Dataset content:
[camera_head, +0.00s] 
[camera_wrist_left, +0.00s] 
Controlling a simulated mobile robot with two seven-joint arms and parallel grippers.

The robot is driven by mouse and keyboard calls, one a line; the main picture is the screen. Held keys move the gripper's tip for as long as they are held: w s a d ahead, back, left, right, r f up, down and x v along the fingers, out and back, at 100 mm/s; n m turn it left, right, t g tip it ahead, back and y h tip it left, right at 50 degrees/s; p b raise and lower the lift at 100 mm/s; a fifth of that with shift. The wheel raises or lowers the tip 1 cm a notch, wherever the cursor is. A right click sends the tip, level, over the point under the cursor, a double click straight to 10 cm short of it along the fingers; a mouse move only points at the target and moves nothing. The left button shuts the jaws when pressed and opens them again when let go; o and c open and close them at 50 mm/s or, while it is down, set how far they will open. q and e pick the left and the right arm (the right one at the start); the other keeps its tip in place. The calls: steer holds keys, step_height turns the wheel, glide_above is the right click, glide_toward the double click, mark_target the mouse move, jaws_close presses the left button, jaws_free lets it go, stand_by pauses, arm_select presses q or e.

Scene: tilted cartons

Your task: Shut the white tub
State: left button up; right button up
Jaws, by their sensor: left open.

Goal: From the first line to the last, please quote the material above exactly.

Answer to the task:
[camera_head, +0.00s] 
[camera_wrist_left, +0.00s] 
Controlling a simulated mobile robot with two seven-joint arms and parallel grippers.

The robot is driven by mouse and keyboard calls, one a line; the main picture is the screen. Held keys move the gripper's tip for as long as they are held: w s a d ahead, back, left, right, r f up, down and x v along the fingers, out and back, at 100 mm/s; n m turn it left, right, t g tip it ahead, back and y h tip it left, right at 50 degrees/s; p b raise and lower the lift at 100 mm/s; a fifth of that with shift. The wheel raises or lowers the tip 1 cm a notch, wherever the cursor is. A right click sends the tip, level, over the point under the cursor, a double click straight to 10 cm short of it along the fingers; a mouse move only points at the target and moves nothing. The left button shuts the jaws when pressed and opens them again when let go; o and c open and close them at 50 mm/s or, while it is down, set how far they will open. q and e pick the left and the right arm (the right one at the start); the other keeps its tip in place. The calls: steer holds keys, step_height turns the wheel, glide_above is the right click, glide_toward the double click, mark_target the mouse move, jaws_close presses the left button, jaws_free lets it go, stand_by pauses, arm_select presses q or e.

Scene: tilted cartons

Your task: Shut the white tub
State: left button up; right button up
Jaws, by their sensor: left open.

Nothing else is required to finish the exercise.